Sesizi : Onların büyükleri olarak, seslendirme işini yapmak isteyenlere ne gibi önerilerde bulunursunuz_?
Bora Seçkin : Kendilerine ilgi gösterecek yönetmenler bulmaları gerekiyor. Çünkü, sıra gelmesi için, uzun süre stüdyolarda bekleniyor. TRT önerebileceğim bir yerdir. Fakat, ne kadar dublaj-seslendirme yapıyorlar, onu bilmiyorum. Onları araştırmaları lazım. Yine kendini ispatlamış stüdyolar var. Oralara girip, seslendirme yapan sanatçıları dinleyip, gözlem yaparak geliştirmeleri gerekiyor.
Sesizi : Sektörün gelişmesi için neler yapılmalı Bora abi_?
Bora Seçkin : Sektörün gelişebilmesi için, televizyonlarda bu işlerin yapılması gerekiyor. Önceleri, radyolar vardı., radyo tiyatroları vardı. Bir kere orjinal filmler, diziler, yapımcıların ve o kanal sahiplerinin verdikleri değer. İzleyici kitlenin neyi seçmesi gerektiğini iyi bilip, karar vermek gerekiyor. Eğer, onlar kaliteli sesler seçerlerse, işler de daha kaliteli hale gelir. Sonuçta, her şey birbirini doğuruyor. Fakat, gündelik dizileri seslendirmeleri için çağırılan kişiler seslendirmen bile değil. Eskiden bir Brezilya dizisi vardı. Adam içeriye girip : ”Babaannemize kamyon çarptı !” gibi trajik bir cümle kullanan sanatçılar oluyordu. Böyle abartılı şeylerden kaçınılmalı. Böyle olunca, herşey düzeysizleşiyor, kalitesizleşiyor. Biz burada icra aracıyız. Önce icra bunu doğru şekilde seçmeli ve biz de araç olarak görevimizi yapmalıyız.
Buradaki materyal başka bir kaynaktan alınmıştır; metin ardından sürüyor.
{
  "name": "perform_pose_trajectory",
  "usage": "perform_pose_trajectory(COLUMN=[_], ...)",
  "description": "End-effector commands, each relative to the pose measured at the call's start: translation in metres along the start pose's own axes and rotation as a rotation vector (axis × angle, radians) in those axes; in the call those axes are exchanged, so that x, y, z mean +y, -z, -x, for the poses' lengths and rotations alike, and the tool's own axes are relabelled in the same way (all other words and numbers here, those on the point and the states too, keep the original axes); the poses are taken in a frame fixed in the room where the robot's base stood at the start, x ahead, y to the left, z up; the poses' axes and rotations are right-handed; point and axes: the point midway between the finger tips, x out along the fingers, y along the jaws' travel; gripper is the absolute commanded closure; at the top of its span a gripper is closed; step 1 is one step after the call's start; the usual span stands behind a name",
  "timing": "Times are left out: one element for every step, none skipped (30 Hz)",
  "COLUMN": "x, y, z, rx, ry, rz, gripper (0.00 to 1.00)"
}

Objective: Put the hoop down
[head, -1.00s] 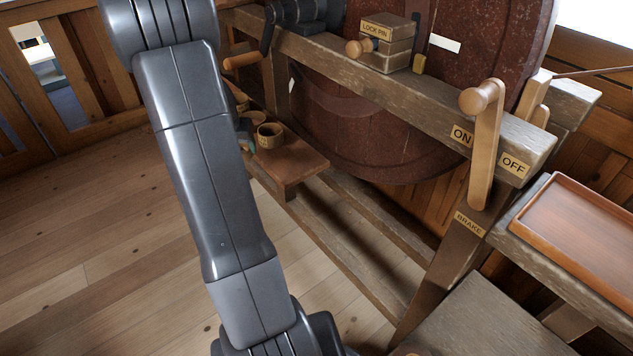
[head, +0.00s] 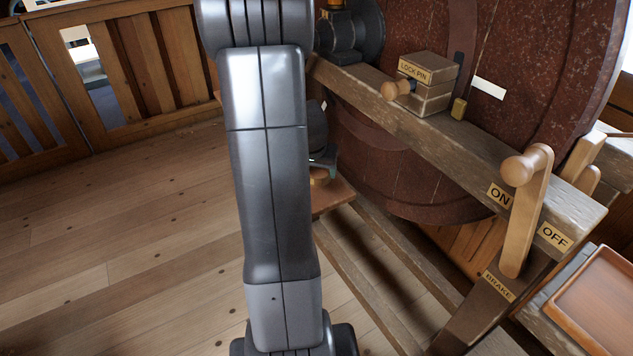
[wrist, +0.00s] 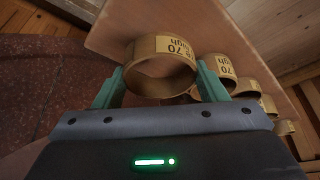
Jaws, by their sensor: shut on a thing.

Sesizi : Peki kurslar hakkında…_?
Bora Seçkin : Kurslara gelince, kurslarda ne olursa olsun, seçtikleri hoca kaliteli olmalı.. Bir sürü okul/ kurs açıldı. Tabi ki teknoljik olanaklar, altyapısı ve sınıf kapasitelerinin iyi olması çok önemli, ancak seçilen hoca çok iyi olmalı. Çünkü, hocalar bağlayıcıdır. Kendilerinden veriyorlar. Ancak iki sene yapıp, sonra bırakmış insanlar hoca olduğunda, daha kendi tekamülünü tamamlamamış kişiler bir şey öğretemezler yada eksik öğretirler. Bu yüzden hocalarını iyi seçmlerini tavsiye diyorum.
Sesizi : Çok teşekkür ederiz Bora abi. Ağzınıza sağlık. Tekrar görüşmek üzere, hoşçakalın.
Bora Seçkin : Ben teşekkür ederim, ne demek. Hoşçakalın.